# Collected data:
◇ ◇ ◇ ◇

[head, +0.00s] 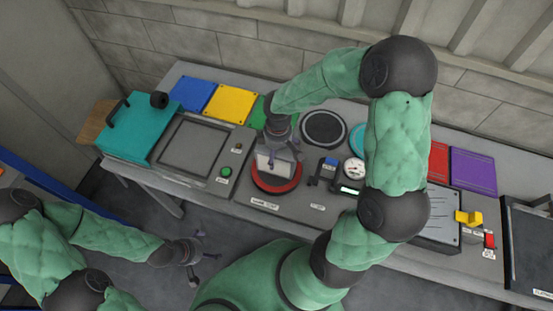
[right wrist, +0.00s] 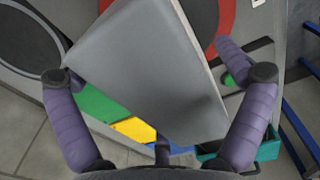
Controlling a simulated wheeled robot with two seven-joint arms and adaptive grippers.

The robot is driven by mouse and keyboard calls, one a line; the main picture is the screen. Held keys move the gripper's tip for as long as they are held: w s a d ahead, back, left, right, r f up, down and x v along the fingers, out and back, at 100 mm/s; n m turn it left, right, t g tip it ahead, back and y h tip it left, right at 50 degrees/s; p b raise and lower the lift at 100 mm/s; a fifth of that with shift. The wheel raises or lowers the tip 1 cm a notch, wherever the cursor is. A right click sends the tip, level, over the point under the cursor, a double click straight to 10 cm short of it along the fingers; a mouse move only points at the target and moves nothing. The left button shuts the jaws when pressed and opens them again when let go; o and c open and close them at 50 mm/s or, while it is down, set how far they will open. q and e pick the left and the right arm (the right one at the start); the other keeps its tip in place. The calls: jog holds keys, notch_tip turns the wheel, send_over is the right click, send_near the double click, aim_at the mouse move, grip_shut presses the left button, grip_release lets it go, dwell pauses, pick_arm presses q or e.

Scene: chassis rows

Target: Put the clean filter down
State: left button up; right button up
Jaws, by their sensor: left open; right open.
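The filter (head: 272,164) shows in the head view as a pale, light grey slab at the red-rimmed round pad (head: 277,187). It appears to rest on the pad, but its lower edge is not clear. In the right wrist view the filter (right wrist: 150,70) is a large grey slab between the spread fingers of my right gripper (right wrist: 158,75), with gaps beside it. My right gripper (head: 283,150) is open above and around the filter in the head view. My left gripper (head: 197,250) is open and empty, low in front of the bench.
Beside the pad are a black round pad (head: 323,128), a gauge (head: 354,169) and a green button (head: 226,171). A teal box (head: 131,131) and a grey framed panel (head: 193,146) lie left. Blue (head: 194,94), yellow (head: 232,104) and green plates line the back. My right arm hides part of the bench.

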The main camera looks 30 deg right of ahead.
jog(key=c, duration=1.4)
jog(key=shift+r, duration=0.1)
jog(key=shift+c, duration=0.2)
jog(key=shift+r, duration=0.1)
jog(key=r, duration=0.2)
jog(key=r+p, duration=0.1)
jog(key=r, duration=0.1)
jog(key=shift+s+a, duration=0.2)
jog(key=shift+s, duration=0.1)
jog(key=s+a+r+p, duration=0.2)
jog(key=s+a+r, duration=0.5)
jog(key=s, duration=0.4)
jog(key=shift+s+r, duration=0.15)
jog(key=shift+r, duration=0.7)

◇ ◇ ◇ ◇

# Problem description:
Copy out the listing exactly as it stands, but not the pictures.

# Exercise output:
[head, +0.00s] 
[right wrist, +0.00s] 
Controlling a simulated wheeled robot with two seven-joint arms and adaptive grippers.

The robot is driven by mouse and keyboard calls, one a line; the main picture is the screen. Held keys move the gripper's tip for as long as they are held: w s a d ahead, back, left, right, r f up, down and x v along the fingers, out and back, at 100 mm/s; n m turn it left, right, t g tip it ahead, back and y h tip it left, right at 50 degrees/s; p b raise and lower the lift at 100 mm/s; a fifth of that with shift. The wheel raises or lowers the tip 1 cm a notch, wherever the cursor is. A right click sends the tip, level, over the point under the cursor, a double click straight to 10 cm short of it along the fingers; a mouse move only points at the target and moves nothing. The left button shuts the jaws when pressed and opens them again when let go; o and c open and close them at 50 mm/s or, while it is down, set how far they will open. q and e pick the left and the right arm (the right one at the start); the other keeps its tip in place. The calls: jog holds keys, notch_tip turns the wheel, send_over is the right click, send_near the double click, aim_at the mouse move, grip_shut presses the left button, grip_release lets it go, dwell pauses, pick_arm presses q or e.

Scene: chassis rows

Target: Put the clean filter down
State: left button up; right button up
Jaws, by their sensor: left open; right open.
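The filter (head: 272,164) shows in the head view as a pale, light grey slab at the red-rimmed round pad (head: 277,187). It appears to rest on the pad, but its lower edge is not clear. In the right wrist view the filter (right wrist: 150,70) is a large grey slab between the spread fingers of my right gripper (right wrist: 158,75), with gaps beside it. My right gripper (head: 283,150) is open above and around the filter in the head view. My left gripper (head: 197,250) is open and empty, low in front of the bench.
Beside the pad are a black round pad (head: 323,128), a gauge (head: 354,169) and a green button (head: 226,171). A teal box (head: 131,131) and a grey framed panel (head: 193,146) lie left. Blue (head: 194,94), yellow (head: 232,104) and green plates line the back. My right arm hides part of the bench.

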The main camera looks 30 deg right of ahead.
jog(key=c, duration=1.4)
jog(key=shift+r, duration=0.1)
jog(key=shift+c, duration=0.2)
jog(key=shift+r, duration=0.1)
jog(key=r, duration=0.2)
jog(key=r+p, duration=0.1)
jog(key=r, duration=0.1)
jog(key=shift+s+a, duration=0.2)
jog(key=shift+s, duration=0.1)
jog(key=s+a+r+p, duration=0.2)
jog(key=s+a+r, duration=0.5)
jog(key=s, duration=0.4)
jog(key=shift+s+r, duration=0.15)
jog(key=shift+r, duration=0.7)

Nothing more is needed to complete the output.